--- Recorded data ---
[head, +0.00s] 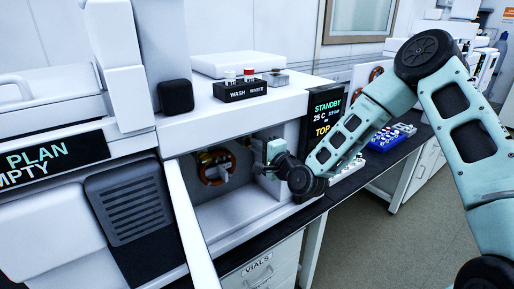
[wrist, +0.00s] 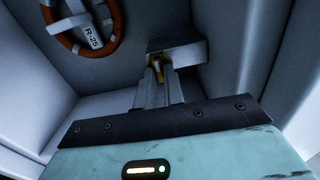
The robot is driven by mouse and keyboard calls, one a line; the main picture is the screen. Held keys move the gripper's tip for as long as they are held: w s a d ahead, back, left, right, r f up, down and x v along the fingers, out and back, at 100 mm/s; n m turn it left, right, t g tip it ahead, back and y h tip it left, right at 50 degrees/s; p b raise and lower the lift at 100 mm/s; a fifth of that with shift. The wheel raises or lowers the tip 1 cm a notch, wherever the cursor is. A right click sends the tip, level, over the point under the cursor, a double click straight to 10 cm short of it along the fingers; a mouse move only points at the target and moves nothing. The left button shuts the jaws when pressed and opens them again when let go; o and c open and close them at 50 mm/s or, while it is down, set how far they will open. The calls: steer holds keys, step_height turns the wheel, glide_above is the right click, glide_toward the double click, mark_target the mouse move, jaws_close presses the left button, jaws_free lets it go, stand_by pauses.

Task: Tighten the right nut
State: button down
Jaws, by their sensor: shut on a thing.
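My gripper (wrist: 166,72) reaches inside the open white compartment (head: 235,215). It is shut on a small brass nut (wrist: 168,61) below a dark-faced block (wrist: 178,50). The block is right of the orange ring in the wrist view, so this appears to be the right nut. Only a sliver of the nut shows between the fingertips. In the head view my gripper (head: 263,160) is at the right side of the compartment, and its fingertips and the nut are too small to make out.
An orange-brown ring (wrist: 66,38) with an "R-25" label hangs left of the block. The compartment walls stand close on both sides. An open white door (head: 187,225) is at the left. A display (head: 326,118) reads STANDBY. A blue vial rack (head: 385,140) stands on the bench.

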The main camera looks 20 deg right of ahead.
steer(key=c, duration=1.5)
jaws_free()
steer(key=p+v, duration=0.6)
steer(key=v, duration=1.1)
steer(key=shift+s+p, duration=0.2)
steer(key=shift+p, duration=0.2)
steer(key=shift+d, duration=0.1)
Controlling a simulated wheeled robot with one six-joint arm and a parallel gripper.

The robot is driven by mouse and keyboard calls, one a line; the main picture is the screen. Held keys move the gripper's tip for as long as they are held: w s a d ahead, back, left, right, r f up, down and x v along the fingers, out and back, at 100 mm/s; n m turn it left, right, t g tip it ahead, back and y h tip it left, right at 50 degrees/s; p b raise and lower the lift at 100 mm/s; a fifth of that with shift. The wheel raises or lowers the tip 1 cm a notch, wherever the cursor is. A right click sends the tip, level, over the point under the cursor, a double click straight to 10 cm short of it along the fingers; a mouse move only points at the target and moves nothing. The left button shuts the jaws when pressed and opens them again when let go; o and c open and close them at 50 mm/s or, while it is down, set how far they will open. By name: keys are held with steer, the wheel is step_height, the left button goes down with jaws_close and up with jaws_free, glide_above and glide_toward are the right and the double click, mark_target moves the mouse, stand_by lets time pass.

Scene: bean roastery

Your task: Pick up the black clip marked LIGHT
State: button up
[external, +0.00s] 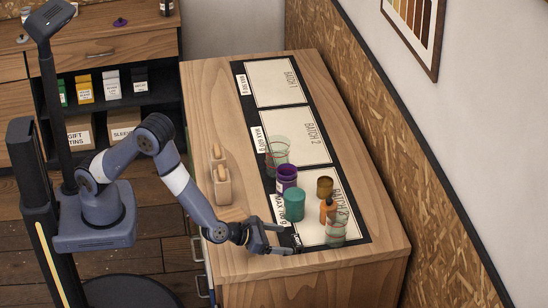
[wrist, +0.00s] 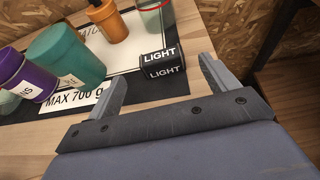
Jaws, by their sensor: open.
---
Write the material out again exactly as it appears, dropping the pictures.

[head, +0.00s] 
[wrist, +0.00s] 
The robot is driven by mouse and keyboard calls, one a line; the main picture is the screen. Held keys move the gripper's tip for as long as they are held: w s a d ahead, back, left, right, r f up, down and x v along the fingers, out and back, at 100 mm/s; n m turn it left, right, t g tip it ahead, back and y h tip it left, right at 50 degrees/s; p b raise and lower the lift at 100 mm/s; a fifth of that with shift. The wheel raises or lowers the tip 1 cm a notch, wherever the cursor is. A right click sends the tip, level, over the point under the cursor, a double click straight to 10 cm short of it along the fingers; a mouse move only points at the target and moves nothing. The left button shuts the jaws when pressed and opens them again when let go; o and c open and close them at 50 mm/s or, while it is down, set how far they will open. The calls: steer holds keys, step_height turns the wheel, glide_above is the right click, glide_toward the double click, mark_target the mouse move, jaws_close presses the left button, jaws_free lets it go, stand_by pauses.

Task: Tighten the right nut
State: button down
Jaws, by their sensor: shut on a thing.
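My gripper (wrist: 166,72) reaches inside the open white compartment (head: 235,215). It is shut on a small brass nut (wrist: 168,61) below a dark-faced block (wrist: 178,50). The block is right of the orange ring in the wrist view, so this appears to be the right nut. Only a sliver of the nut shows between the fingertips. In the head view my gripper (head: 263,160) is at the right side of the compartment, and its fingertips and the nut are too small to make out.
An orange-brown ring (wrist: 66,38) with an "R-25" label hangs left of the block. The compartment walls stand close on both sides. An open white door (head: 187,225) is at the left. A display (head: 326,118) reads STANDBY. A blue vial rack (head: 385,140) stands on the bench.

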The main camera looks 20 deg right of ahead.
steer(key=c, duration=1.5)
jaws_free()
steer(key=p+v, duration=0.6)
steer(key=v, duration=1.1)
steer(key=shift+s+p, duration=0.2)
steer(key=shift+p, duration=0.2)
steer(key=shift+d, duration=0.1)
Controlling a simulated wheeled robot with one six-joint arm and a parallel gripper.

The robot is driven by mouse and keyboard calls, one a line; the main picture is the screen. Held keys move the gripper's tip for as long as they are held: w s a d ahead, back, left, right, r f up, down and x v along the fingers, out and back, at 100 mm/s; n m turn it left, right, t g tip it ahead, back and y h tip it left, right at 50 degrees/s; p b raise and lower the lift at 100 mm/s; a fifth of that with shift. The wheel raises or lowers the tip 1 cm a notch, wherever the cursor is. A right click sends the tip, level, over the point under the cursor, a double click straight to 10 cm short of it along the fingers; a mouse move only points at the target and moves nothing. The left button shuts the jaws when pressed and opens them again when let go; o and c open and close them at 50 mm/s or, while it is down, set how far they will open. By name: keys are held with steer, the wheel is step_height, the left button goes down with jaws_close and up with jaws_free, glide_above and glide_toward are the right and the double click, mark_target moves the mouse, stand_by lets time pass.

Scene: bean roastery

Your task: Pick up the black clip marked LIGHT
State: button up
[external, +0.00s] 
[wrist, +0.00s] 
Jaws, by their sensor: open.

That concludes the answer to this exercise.